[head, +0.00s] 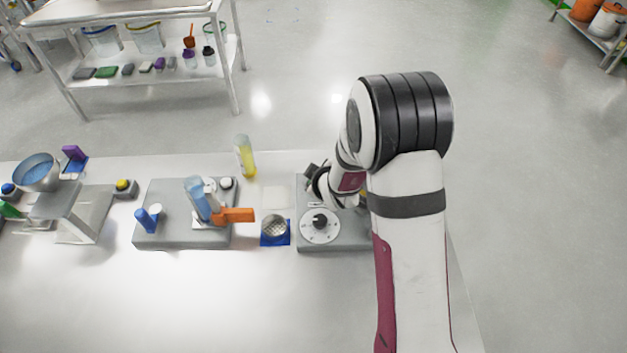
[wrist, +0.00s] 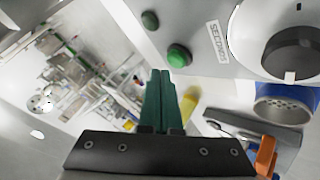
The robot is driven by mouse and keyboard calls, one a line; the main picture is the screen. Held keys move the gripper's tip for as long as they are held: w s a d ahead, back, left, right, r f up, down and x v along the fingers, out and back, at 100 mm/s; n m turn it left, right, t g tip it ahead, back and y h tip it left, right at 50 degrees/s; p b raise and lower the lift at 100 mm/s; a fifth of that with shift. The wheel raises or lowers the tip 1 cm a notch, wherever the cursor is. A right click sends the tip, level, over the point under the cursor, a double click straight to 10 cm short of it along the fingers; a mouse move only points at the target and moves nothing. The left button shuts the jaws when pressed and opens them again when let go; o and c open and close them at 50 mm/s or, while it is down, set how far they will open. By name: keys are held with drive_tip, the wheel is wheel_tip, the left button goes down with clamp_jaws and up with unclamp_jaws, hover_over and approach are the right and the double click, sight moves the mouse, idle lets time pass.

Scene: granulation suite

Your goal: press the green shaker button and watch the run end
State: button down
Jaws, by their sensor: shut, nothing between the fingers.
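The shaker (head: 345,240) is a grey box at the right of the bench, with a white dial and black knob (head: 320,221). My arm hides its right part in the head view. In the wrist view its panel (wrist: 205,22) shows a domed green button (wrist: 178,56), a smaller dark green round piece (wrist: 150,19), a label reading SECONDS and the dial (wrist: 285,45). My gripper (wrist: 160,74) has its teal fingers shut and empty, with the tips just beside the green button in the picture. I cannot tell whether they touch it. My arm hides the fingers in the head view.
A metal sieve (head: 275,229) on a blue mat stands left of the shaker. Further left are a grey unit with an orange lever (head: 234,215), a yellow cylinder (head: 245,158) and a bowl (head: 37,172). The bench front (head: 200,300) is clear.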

■ ■ ■ ■

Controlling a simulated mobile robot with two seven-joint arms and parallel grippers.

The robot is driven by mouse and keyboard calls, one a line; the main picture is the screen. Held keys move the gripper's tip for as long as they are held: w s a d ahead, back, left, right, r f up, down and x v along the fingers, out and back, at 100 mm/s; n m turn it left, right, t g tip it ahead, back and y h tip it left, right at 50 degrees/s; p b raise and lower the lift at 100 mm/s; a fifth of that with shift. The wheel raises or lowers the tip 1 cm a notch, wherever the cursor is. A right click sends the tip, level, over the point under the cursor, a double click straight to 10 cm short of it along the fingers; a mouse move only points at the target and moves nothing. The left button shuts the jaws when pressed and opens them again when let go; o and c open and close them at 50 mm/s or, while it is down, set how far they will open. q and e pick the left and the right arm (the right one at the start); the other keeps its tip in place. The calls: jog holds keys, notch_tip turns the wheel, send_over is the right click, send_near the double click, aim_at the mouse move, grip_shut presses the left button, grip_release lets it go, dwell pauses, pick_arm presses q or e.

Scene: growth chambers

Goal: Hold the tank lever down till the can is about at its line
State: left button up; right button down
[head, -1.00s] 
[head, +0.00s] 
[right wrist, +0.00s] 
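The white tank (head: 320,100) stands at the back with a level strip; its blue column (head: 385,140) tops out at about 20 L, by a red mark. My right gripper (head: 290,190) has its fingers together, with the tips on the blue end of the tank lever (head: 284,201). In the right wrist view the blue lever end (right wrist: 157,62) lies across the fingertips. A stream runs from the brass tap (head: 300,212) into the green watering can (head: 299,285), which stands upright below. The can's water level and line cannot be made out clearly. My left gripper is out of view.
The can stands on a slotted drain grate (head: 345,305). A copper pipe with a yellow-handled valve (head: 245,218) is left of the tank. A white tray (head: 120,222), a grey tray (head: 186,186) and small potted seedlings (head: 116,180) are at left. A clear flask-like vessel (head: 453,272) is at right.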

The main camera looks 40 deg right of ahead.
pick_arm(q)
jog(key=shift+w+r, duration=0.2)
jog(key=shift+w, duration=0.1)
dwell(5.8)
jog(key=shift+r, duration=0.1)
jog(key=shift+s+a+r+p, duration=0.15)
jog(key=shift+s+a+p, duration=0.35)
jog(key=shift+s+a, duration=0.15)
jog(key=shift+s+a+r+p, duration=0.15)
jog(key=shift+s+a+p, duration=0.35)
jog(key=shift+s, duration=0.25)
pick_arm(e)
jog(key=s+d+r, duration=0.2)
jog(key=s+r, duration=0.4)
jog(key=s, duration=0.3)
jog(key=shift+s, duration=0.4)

■ ■ ■ ■

[INSTRUCTIONS TO FOLLOW] Write out each line of the data that holds the string "State".

[ANSWER IN FULL]
State: button down
State: left button up; right button down

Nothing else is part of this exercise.